Problem statement> Return every line below as is, leaving out the pictures.

— Start of Recorded data —

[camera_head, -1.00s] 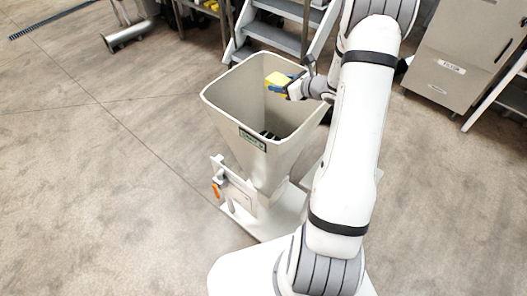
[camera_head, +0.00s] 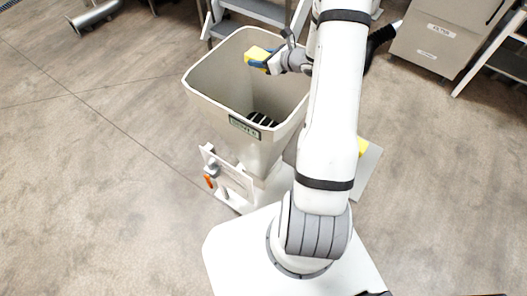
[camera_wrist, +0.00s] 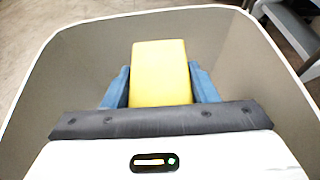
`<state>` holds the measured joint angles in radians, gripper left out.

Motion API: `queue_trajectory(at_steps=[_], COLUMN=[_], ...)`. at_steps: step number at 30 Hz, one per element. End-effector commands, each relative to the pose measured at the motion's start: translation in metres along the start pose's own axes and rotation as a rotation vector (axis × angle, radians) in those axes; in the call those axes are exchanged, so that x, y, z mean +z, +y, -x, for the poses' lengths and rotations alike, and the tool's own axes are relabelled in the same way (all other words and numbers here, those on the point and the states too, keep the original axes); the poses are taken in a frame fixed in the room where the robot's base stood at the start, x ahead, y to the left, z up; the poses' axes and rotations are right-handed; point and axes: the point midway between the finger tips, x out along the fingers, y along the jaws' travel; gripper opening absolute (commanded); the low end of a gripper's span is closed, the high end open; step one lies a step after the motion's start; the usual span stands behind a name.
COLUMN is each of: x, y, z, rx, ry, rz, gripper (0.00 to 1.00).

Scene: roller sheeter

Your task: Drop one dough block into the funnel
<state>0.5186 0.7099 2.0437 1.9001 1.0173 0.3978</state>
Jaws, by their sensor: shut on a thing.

— End of Recorded data —

Result for this task>
[camera_head, -1.00s] 
[camera_head, +0.00s] 
[camera_wrist, +0.00s] 
`<state>` holds the measured joint angles in radians, gripper left out.

Motion API: `queue_trajectory(at_steps=[_], COLUMN=[_], ...)`. at_steps: step number at 30 Hz, one per element. End-effector commands, each relative to the pose measured at the motion's start: translation in metres along the start pose's own axes and rotation as a rotation vector (axis × angle, radians) in those axes; in the call those axes are exchanged, so that x, y, z mean +z, +y, -x, for the poses' lengths and rotations alike, and the tool's own axes are relabelled in the same way (all other words and numbers here, those on the point and the states too, keep the original axes); the poses are taken in a frame fixed in the room where the robot's base stood at the start, x ahead, y to the left, z up; the poses' axes and rotations are right-handed; point and axes: the point midway between the finger tips, x out along the fingers, y along the jaws' travel; gripper opening absolute (commanded); the low end of a gripper's span is closed, the high end open; step one lies a step after the motion's start; the usual span stands behind a name.
COLUMN is each of: x, y, z, rx, ry, rz, gripper (0.00 to 1.00).

Scene: roller sheeter

Your task: Drop one dough block into the funnel
<state>0.5186 0.7099 2.0437 1.9001 1.0173 0.3978</state>
Jaws, by their sensor: shut on a thing.

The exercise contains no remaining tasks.